That future revolves around February 26, 2015. That is when the next Ukrainian Presidential elections are going to take place. Yanukovych, presumably, wants to win them. But he is not very popular. He has a long-standing reputation as a thug, and a slightly less long-standing reputation as an idiot. Internet commentators frequently call him a “vegetable.”

But he does want to remain President. So Tymoshenko remains in prison, while a law is being introduced to make it illegal for Klitschko to run for the Presidency, seeing as he is a tax resident of Germany. (Aside: If I were Ukrainian, the fact that a tax resident of a foreign country is probably the most popular candidate for leadership would make me profoundly depressed).

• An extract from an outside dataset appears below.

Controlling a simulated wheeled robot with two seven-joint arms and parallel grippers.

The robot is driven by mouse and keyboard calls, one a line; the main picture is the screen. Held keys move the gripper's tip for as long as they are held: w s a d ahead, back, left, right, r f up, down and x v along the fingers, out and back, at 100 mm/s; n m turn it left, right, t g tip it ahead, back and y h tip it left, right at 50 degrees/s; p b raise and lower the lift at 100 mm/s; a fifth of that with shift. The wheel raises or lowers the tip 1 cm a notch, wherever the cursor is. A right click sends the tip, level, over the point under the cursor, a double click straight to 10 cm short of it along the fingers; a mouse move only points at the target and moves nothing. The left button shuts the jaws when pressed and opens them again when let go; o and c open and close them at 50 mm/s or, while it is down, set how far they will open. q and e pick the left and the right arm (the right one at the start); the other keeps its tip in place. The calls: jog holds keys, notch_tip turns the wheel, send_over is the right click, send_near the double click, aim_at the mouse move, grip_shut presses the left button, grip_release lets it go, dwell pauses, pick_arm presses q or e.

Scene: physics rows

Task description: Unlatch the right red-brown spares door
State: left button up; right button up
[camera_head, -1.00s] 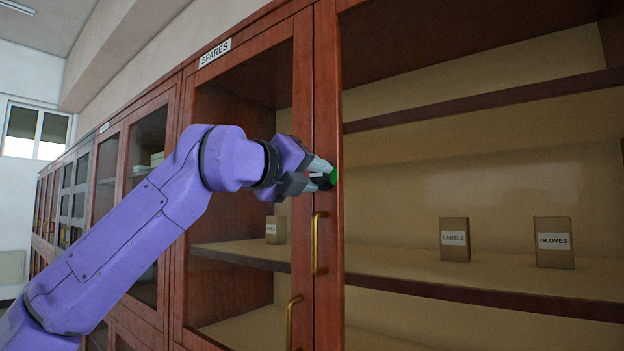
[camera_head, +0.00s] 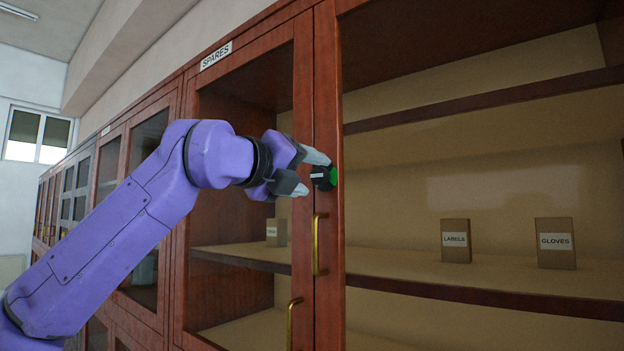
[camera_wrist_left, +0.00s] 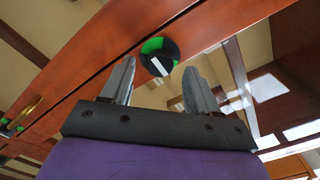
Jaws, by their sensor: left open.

The logical course, then, would be to sign up to the Russian deal, which could stave off what many in the financial community are considering to be imminent collapse. But EU membership remains a strategic goal for the Party of Regions and the oligarchs too. So we continue to observe very arduous attempts to have the cake and eat it too. I am talking about their pleas for a three-way trade commission between the EU, Ukraine, and Russia. But too bad for them, the EU isn’t interested. Because the EU doesn’t want Yanukovych. “Look soldier, you don’t like me, and I don’t like you.” “But I like you!” “Okay. You like me, but I don’t like you.” That’s the EU and Yanukovych, in a nutshell.

So that option is out of the window. The days of playing the EU off against Russia to extract concessions is drawing to a close.

What is going to happen now?

Sign up to the Customs Union and be done with all the rigmarole. This is not a choice: Extensive Russian support is predicated on joining the Customs Union.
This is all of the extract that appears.